Needless to say, providing great customer service and a wholesome experience is essential because it affects your businesses’ bottom line.

The two most important touchpoints of providing exceptional customer service are: people and product.

  1. How is your product able to solve customers’ problems?
  2. How is your product different from others?
  3. Why should people invest in your product?
  4. How well are you able to connect with your customers?

Your business needs to answer these fundamental questions and create a strategy that keeps customers on priority.

To impart more information on the same, we are back with our Expert Opinion Series––this time with internationally recognised CX coach, keynote speaker, and Chief Experience Officer of CX Journey Inc., Annette Franz.

Annette helps companies understand their employees and customers. She also helps businesses identify areas which make for excellent customer service, drive retention, and boost engagement.

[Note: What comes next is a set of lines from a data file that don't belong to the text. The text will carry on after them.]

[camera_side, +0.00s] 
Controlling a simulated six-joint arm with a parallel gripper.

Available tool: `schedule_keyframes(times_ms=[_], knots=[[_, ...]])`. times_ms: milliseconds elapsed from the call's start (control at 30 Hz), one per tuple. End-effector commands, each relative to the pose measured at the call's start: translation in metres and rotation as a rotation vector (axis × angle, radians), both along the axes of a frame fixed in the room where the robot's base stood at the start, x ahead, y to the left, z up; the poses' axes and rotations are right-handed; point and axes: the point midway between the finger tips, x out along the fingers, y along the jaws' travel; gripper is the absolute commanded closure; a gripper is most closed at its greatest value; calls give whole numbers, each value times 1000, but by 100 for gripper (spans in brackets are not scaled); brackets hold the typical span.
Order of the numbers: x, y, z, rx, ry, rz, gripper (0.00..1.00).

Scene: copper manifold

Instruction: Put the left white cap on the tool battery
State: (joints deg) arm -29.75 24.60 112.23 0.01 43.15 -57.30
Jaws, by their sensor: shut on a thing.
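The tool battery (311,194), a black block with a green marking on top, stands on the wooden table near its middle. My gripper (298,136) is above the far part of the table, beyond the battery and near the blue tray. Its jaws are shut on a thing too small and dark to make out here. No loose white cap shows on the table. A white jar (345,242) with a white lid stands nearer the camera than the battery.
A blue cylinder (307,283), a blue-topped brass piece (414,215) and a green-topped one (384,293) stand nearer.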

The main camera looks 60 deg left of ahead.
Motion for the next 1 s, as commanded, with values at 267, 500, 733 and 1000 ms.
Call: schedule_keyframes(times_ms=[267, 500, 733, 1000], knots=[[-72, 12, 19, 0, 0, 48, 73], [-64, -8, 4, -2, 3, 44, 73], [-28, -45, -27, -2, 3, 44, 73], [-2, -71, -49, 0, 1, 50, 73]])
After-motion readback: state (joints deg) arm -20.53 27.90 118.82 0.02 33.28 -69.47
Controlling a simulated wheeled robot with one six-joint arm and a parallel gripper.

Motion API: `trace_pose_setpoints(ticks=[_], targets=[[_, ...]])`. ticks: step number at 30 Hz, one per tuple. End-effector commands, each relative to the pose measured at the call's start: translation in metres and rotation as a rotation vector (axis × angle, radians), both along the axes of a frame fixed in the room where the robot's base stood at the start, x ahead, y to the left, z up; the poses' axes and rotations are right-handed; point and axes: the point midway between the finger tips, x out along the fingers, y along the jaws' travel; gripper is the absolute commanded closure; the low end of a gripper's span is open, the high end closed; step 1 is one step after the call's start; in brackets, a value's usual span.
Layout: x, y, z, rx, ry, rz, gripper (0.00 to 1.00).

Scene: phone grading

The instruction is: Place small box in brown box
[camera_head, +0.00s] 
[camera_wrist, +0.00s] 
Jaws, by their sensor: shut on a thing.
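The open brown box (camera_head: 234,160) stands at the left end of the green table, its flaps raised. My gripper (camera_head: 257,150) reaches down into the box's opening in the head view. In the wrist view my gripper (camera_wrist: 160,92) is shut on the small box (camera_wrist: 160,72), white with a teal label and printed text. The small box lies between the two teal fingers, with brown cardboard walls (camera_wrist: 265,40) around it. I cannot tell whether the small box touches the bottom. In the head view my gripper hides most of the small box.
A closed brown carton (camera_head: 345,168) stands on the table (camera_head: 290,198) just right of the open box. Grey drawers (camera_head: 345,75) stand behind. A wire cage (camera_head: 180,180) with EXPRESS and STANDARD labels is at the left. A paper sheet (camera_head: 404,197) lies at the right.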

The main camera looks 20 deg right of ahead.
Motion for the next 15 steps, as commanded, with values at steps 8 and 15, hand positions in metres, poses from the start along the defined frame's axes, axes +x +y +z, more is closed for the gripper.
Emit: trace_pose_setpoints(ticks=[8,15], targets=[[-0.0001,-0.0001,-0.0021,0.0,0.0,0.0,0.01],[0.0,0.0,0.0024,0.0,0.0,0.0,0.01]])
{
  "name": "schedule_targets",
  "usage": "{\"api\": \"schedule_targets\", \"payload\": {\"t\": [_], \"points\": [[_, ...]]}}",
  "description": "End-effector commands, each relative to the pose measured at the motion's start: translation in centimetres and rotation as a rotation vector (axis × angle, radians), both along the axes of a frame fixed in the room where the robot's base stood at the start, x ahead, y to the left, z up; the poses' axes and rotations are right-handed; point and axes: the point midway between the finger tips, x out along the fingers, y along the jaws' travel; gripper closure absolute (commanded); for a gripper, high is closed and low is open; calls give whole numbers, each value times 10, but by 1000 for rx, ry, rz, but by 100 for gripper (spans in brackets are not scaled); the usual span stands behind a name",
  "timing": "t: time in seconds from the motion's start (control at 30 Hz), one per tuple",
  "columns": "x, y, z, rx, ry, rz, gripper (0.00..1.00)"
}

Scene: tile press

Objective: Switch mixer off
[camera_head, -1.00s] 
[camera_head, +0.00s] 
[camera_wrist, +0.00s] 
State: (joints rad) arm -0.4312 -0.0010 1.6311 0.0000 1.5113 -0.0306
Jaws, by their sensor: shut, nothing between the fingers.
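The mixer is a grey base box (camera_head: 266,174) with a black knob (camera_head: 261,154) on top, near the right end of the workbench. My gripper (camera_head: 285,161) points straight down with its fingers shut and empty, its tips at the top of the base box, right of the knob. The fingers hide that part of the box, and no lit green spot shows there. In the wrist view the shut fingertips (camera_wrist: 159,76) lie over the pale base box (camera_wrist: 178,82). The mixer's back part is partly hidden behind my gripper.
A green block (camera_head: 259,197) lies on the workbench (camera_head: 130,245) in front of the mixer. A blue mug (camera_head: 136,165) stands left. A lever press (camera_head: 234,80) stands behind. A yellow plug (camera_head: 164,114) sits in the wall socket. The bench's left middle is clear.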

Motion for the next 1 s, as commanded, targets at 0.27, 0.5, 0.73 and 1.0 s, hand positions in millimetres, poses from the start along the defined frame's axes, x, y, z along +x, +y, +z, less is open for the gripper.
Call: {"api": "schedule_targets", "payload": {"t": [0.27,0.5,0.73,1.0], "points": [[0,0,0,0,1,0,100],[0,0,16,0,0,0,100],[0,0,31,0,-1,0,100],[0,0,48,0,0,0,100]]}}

Let’s dive in straight to learn about Annette’s experiences and her valuable insights about the CX journey.

Q1. To start off, how did you decide to enter the field of customer experience?

I don’t have an exciting story about how my career took the path that it did. I basically fell into this profession when I started to work at  J.D. Power and Associates almost 30 years ago. My love towards math and writing made for the perfect combination––classic market researcher. What we were doing made total sense to me. I enjoyed working with companies to improve their businesses and ultimately, the customer experience, in order to grow and survive.

After J.D. Power and Associates, I spent the next 20 years in various roles on both the client and vendor side, including marketing, head of consulting or professional services for four different VOC technology companies, and head of customer experience.

In 2017, I founded CX Journey Inc., which is a customer experience strategy consulting firm. I focus on coaching and consulting engagements wherein I work with clients on CX strategy especially, starting with leadership, culture, and customer and employee understanding. 

I am also a keynote speaker and an author, writing content not only for clients but also for my own blogs. Plus, I wrote my first book, Customer Understanding: Three Ways to Put the “Customer” in Customer Experience (and at the Heart of Your Business), just last fall.

I am currently the Board Chair for the Customer Experience Professionals Association (CXPA). I’ve been a member of the association since 2012, and I’ve been on the Board since 2015. Last year, I was Vice Chair. And from 2015-2018, I was Board Treasurer.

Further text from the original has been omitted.